[START OF LISTED ENTRIES]

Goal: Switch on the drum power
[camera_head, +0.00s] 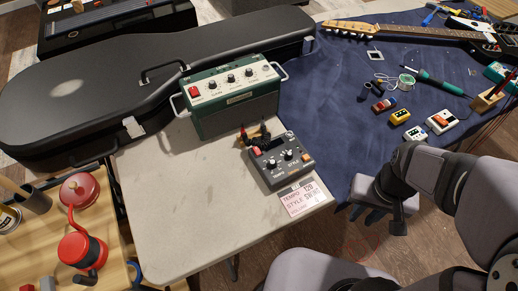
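A small dark grey box with knobs, likely the drum machine (281,166), lies on the pale table's right part. Its top has a red control at left, an orange control at right and a small dark display; whether it is powered cannot be told. A printed card (303,198) in front of it reads something like tempo 120 and a style. Dark cables or plugs (254,137) sit at its back edge. My gripper (371,214) hangs to the right of the card, apart from the box, near the table's right edge. Its fingers are small and dark, so their opening is unclear.
A green amplifier (236,112) with a red switch stands behind the box. A black guitar case (70,100) lies at the left. A blue cloth (325,100) holds a guitar (400,32), pedals and tools. A red grinder or pot (78,250) stands front left. The table's front left is clear.

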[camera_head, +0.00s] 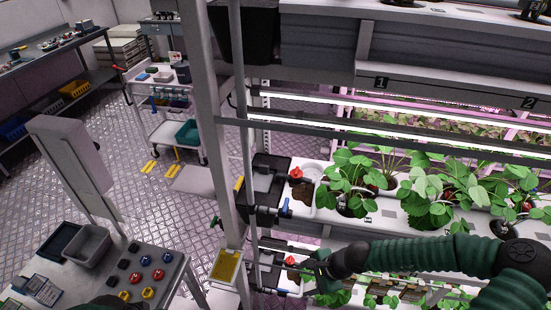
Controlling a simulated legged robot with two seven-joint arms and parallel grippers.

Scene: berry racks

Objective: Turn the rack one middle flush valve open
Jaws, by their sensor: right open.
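A rack marked 1 (381,83) stands at the right with stacked plant tiers. On its post side, a red-handled valve (296,173) and a blue-handled valve (286,207) sit by a dark box (268,180) at the upper visible plant tier. A second red handle (290,261) shows at the tier below. I cannot tell from labels which is the flush valve. My right gripper (308,267) is open, reaching in from the right, close beside the lower red handle; contact cannot be told. My left gripper is not in view.
A white post (208,110) stands left of the valves, with a yellow panel (226,267) low on it. Strawberry plants (350,180) line the tier above my right forearm. A cart (168,110) stands behind on open floor.

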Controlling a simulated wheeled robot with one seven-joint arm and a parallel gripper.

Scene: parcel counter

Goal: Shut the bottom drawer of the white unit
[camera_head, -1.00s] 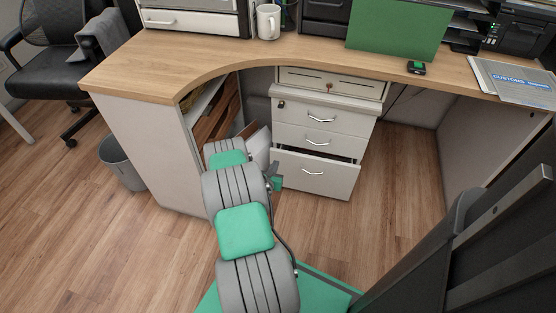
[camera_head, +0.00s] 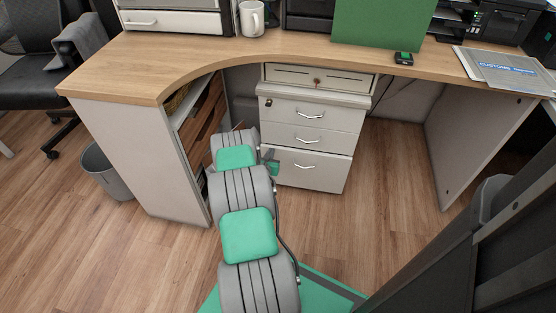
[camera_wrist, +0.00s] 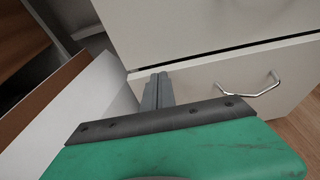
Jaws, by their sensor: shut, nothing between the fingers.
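The white unit (camera_head: 313,119) stands under the counter, with three stacked drawers, each with a silver handle. The bottom drawer (camera_head: 318,177) looks almost flush in the head view, with a thin dark line along its top edge. In the wrist view the bottom drawer's front (camera_wrist: 230,82) has a narrow dark gap above it, and its handle is to the right. My gripper (camera_wrist: 158,80) is shut and empty, its tips at the upper left part of that front, seemingly touching it. In the head view my gripper (camera_head: 272,167) is partly hidden behind my arm.
A shallow drawer with a key (camera_head: 318,77) is above the unit, under the wooden counter (camera_head: 180,62). A white panel with a brown edge (camera_wrist: 75,115) is close to my gripper's left. Open floor (camera_head: 385,165) lies right of the unit. A grey bin (camera_head: 108,172) stands left.

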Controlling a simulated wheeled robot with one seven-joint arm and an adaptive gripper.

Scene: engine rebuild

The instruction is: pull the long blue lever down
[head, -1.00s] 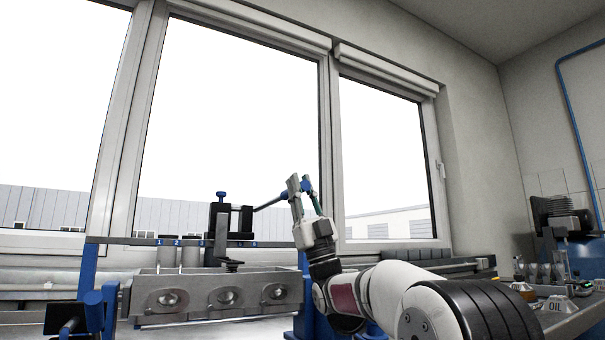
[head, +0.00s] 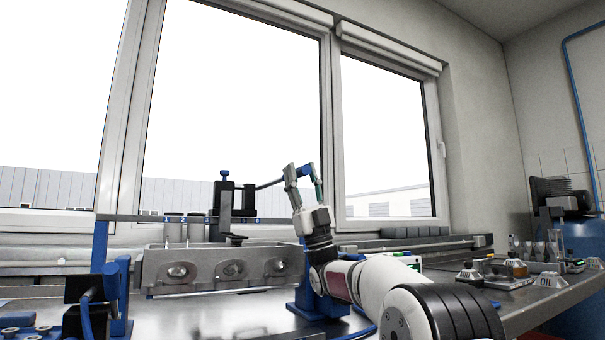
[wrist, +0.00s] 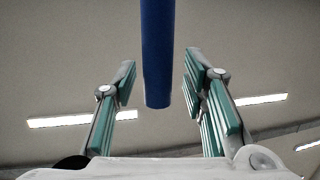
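The long lever is a dark bar (head: 270,184) in the head view. It slopes up to the right from a black press-like stand (head: 224,200), and a bit of blue shows by my fingers. In the wrist view its blue rod (wrist: 157,50) hangs from the top edge to an end between my fingers. My gripper (head: 299,170) is at the lever's outer end, fingers pointing up. In the wrist view my gripper (wrist: 160,78) is open, with a gap on each side of the rod. In the head view the fingers partly hide the lever end.
A grey metal block with round recesses (head: 228,285) stands on the bench (head: 215,318) below the lever. Canisters (head: 174,229) under a numbered rail stand left of the stand. Windows are behind.

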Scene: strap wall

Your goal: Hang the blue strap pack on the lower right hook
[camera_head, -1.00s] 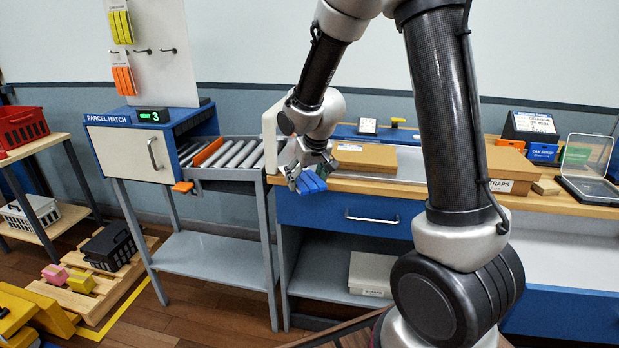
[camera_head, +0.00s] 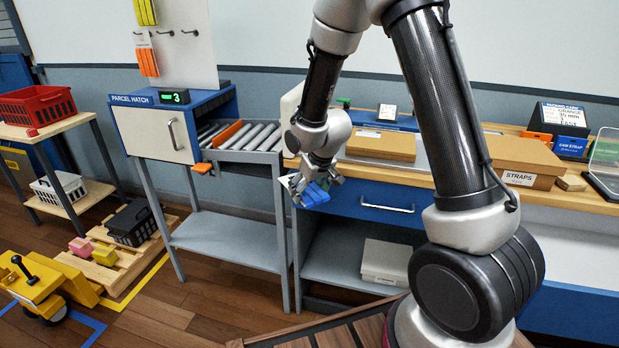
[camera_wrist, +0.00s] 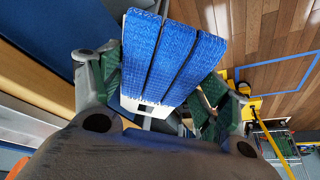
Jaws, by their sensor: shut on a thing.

[END OF LISTED ENTRIES]

**WHAT IS NEEDED:**
Word for word, quote the lines above. Omit the pictures.

**FULL ANSWER:**
Goal: Switch on the drum power
[camera_head, +0.00s] 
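A small dark grey box with knobs, likely the drum machine (281,166), lies on the pale table's right part. Its top has a red control at left, an orange control at right and a small dark display; whether it is powered cannot be told. A printed card (303,198) in front of it reads something like tempo 120 and a style. Dark cables or plugs (254,137) sit at its back edge. My gripper (371,214) hangs to the right of the card, apart from the box, near the table's right edge. Its fingers are small and dark, so their opening is unclear.
A green amplifier (236,112) with a red switch stands behind the box. A black guitar case (70,100) lies at the left. A blue cloth (325,100) holds a guitar (400,32), pedals and tools. A red grinder or pot (78,250) stands front left. The table's front left is clear.

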[camera_head, +0.00s] 
Controlling a simulated legged robot with two seven-joint arms and parallel grippers.

Scene: berry racks

Objective: Turn the rack one middle flush valve open
Jaws, by their sensor: right open.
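A rack marked 1 (381,83) stands at the right with stacked plant tiers. On its post side, a red-handled valve (296,173) and a blue-handled valve (286,207) sit by a dark box (268,180) at the upper visible plant tier. A second red handle (290,261) shows at the tier below. I cannot tell from labels which is the flush valve. My right gripper (308,267) is open, reaching in from the right, close beside the lower red handle; contact cannot be told. My left gripper is not in view.
A white post (208,110) stands left of the valves, with a yellow panel (226,267) low on it. Strawberry plants (350,180) line the tier above my right forearm. A cart (168,110) stands behind on open floor.

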Controlling a simulated wheeled robot with one seven-joint arm and a parallel gripper.

Scene: parcel counter

Goal: Shut the bottom drawer of the white unit
[camera_head, -1.00s] 
[camera_head, +0.00s] 
[camera_wrist, +0.00s] 
Jaws, by their sensor: shut, nothing between the fingers.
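The white unit (camera_head: 313,119) stands under the counter, with three stacked drawers, each with a silver handle. The bottom drawer (camera_head: 318,177) looks almost flush in the head view, with a thin dark line along its top edge. In the wrist view the bottom drawer's front (camera_wrist: 230,82) has a narrow dark gap above it, and its handle is to the right. My gripper (camera_wrist: 158,80) is shut and empty, its tips at the upper left part of that front, seemingly touching it. In the head view my gripper (camera_head: 272,167) is partly hidden behind my arm.
A shallow drawer with a key (camera_head: 318,77) is above the unit, under the wooden counter (camera_head: 180,62). A white panel with a brown edge (camera_wrist: 75,115) is close to my gripper's left. Open floor (camera_head: 385,165) lies right of the unit. A grey bin (camera_head: 108,172) stands left.

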Controlling a simulated wheeled robot with one seven-joint arm and an adaptive gripper.

Scene: engine rebuild

The instruction is: pull the long blue lever down
[head, -1.00s] 
[head, +0.00s] 
[wrist, +0.00s] 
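The long lever is a dark bar (head: 270,184) in the head view. It slopes up to the right from a black press-like stand (head: 224,200), and a bit of blue shows by my fingers. In the wrist view its blue rod (wrist: 157,50) hangs from the top edge to an end between my fingers. My gripper (head: 299,170) is at the lever's outer end, fingers pointing up. In the wrist view my gripper (wrist: 160,78) is open, with a gap on each side of the rod. In the head view the fingers partly hide the lever end.
A grey metal block with round recesses (head: 228,285) stands on the bench (head: 215,318) below the lever. Canisters (head: 174,229) under a numbered rail stand left of the stand. Windows are behind.

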Scene: strap wall

Your goal: Hang the blue strap pack on the lower right hook
[camera_head, -1.00s] 
[camera_head, +0.00s] 
[camera_wrist, +0.00s] 
Jaws, by their sensor: shut on a thing.

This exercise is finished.